このブログのトップにも書いているが,「否定」することは簡単であり,それは野党が常にしていることである。より建設的な「提案」をすることが,周囲を納得させ,合意に至るという人類の知恵ではないか。
ならば,習近平は今こそ,まともな世界戦略案を提示すべきだと,筆者は考えるのである。コソコソと海の底を掘って石油を採掘したり,コソコソと海を埋め立てて基地を作ったり,そういう怪しげな行動ばかり取るから,世界から信用されないのである。「中国が考える今ベストな世界ビジョン」を提示してほしい。もし,物質的にエネルギーや食糧を世界に供給できるなら,今の地球にとっては少しでも理想に近い答えになると思うのである。
改めて提案するが,同じように「日本が考える今ベストな世界ビジョン」を提案するなら,水素燃焼発電,陸上養殖,植物工場,微細藻類養殖の技術を世界規模で運営して各国に利益をもたらす策を打ち出すことである。水素エネルギーについて,2020年に発足した水素バリューチェーン協議会(トヨタ自動車、岩谷産業、ENEOS、川崎重工業、関西電力、神戸製鋼所、東芝、三井住友フィナンシャルグループ、三井物産)を中心に,日本政府もようやく少し重い腰を上げ始めたようだ。

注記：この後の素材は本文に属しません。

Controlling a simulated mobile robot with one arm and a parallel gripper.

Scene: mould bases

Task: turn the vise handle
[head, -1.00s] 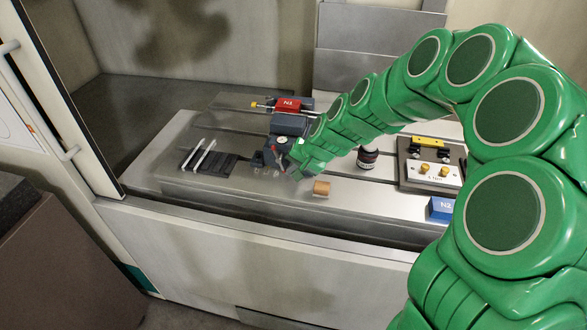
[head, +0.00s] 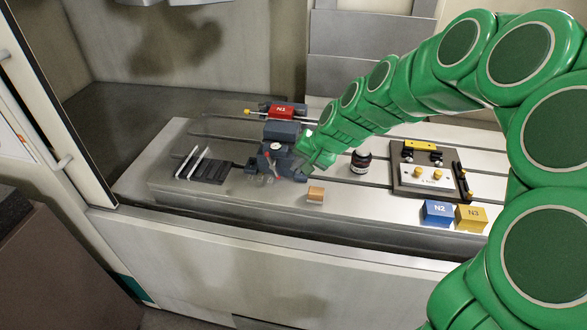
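A dark grey-blue vise-like block (head: 281,131) stands near the middle of the slotted metal table. A red block (head: 282,110) with a label lies at its back. A thin bar with a yellow end (head: 248,111) sticks out to the left of the red block; I cannot tell whether it is the vise handle. My green arm comes in from the right.
A black slotted rack with light bars (head: 208,170) lies at left. In front are an orange-brown block (head: 316,195), a blue block (head: 437,212) and a yellow block (head: 471,217). A dark bottle (head: 361,162) and a fixture plate (head: 396,185) stand at right. The table's front left is clear.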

東日本大震災における福島原発のメルトダウンとそれに続く放射能汚染,汚染水の海洋投棄など,日本にはまだまだマイナスのレッテルが貼り続けられている。水素社会,食糧の安定生産を実現し,もう一度,世界に日本の存在を示してほしい。もし,まともな世界戦略を中国が提案すれば,日本の主張などひとたまりもないからである。